_DATA SUPPLIED_
***

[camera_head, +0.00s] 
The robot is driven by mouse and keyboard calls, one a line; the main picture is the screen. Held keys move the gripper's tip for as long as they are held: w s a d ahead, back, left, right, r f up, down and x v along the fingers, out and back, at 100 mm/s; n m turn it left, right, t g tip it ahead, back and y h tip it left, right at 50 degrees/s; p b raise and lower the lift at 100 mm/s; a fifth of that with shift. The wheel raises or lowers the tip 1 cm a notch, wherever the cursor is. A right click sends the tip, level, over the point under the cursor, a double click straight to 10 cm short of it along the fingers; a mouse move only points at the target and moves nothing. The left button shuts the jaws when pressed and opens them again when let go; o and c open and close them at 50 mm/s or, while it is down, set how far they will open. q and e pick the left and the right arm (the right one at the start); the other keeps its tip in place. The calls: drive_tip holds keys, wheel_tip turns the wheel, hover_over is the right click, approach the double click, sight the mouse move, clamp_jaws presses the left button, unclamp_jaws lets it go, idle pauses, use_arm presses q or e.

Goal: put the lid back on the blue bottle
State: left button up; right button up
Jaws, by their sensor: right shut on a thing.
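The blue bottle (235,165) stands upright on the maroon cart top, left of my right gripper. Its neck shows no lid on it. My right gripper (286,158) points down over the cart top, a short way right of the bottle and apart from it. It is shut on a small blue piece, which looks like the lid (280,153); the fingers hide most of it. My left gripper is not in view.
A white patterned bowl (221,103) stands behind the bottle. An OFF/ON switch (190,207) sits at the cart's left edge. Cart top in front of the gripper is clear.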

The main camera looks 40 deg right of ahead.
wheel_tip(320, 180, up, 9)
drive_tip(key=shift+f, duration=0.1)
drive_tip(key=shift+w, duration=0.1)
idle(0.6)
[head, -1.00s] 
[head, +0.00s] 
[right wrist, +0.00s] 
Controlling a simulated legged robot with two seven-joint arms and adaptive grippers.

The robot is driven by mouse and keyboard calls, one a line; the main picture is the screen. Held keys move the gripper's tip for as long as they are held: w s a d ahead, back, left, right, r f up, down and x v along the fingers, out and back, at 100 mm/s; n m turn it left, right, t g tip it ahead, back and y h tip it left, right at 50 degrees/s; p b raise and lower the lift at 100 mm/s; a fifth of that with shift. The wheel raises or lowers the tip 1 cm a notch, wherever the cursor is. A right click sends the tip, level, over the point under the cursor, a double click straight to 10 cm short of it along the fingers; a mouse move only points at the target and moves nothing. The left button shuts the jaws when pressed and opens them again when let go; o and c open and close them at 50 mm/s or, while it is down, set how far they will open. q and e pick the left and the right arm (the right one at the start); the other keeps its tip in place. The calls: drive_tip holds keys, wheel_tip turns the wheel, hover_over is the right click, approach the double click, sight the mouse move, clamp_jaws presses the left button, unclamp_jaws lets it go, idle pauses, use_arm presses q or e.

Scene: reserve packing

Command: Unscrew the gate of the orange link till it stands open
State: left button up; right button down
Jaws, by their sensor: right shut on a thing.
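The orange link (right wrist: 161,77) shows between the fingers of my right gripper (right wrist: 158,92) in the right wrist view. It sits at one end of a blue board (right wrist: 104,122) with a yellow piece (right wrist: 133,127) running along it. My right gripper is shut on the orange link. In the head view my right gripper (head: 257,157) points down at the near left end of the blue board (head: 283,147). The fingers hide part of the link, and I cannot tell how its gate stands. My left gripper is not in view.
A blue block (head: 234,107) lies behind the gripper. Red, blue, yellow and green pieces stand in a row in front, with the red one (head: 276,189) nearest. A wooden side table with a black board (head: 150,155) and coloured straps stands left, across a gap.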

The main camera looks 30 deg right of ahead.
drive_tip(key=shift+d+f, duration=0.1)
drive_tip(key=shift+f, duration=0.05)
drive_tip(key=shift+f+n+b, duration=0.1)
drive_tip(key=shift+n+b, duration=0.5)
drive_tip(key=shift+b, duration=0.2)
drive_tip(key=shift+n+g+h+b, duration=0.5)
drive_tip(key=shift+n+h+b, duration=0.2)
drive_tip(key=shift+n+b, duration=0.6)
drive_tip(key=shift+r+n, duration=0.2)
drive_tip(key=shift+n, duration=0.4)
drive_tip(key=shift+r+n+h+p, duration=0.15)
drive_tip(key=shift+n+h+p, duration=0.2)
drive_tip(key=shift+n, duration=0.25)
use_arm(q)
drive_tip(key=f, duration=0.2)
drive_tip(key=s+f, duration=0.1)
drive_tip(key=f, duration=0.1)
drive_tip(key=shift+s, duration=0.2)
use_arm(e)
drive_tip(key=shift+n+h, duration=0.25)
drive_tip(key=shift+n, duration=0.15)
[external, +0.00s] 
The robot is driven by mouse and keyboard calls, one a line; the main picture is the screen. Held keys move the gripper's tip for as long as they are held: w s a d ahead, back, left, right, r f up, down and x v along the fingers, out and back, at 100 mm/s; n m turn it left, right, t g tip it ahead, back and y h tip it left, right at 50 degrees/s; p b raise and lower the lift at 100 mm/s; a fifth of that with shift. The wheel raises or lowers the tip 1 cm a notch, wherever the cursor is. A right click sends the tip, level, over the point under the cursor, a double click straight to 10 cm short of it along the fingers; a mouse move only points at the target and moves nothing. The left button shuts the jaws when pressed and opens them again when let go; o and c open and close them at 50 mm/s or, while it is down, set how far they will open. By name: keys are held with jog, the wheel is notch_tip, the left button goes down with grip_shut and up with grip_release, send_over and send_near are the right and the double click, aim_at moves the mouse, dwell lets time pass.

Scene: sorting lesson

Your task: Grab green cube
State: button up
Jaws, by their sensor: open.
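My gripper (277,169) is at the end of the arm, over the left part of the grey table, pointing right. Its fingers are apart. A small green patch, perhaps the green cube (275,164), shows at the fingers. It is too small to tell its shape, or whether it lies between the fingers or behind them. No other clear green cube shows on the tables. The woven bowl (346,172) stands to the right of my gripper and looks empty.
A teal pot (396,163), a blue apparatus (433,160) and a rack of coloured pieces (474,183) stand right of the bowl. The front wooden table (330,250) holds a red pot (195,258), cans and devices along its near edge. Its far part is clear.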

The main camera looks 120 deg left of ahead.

***

From the material above, copy each line that includes the word "Scene".

_SOLUTION TO THE PROBLEM_
Scene: reserve packing
Scene: sorting lesson

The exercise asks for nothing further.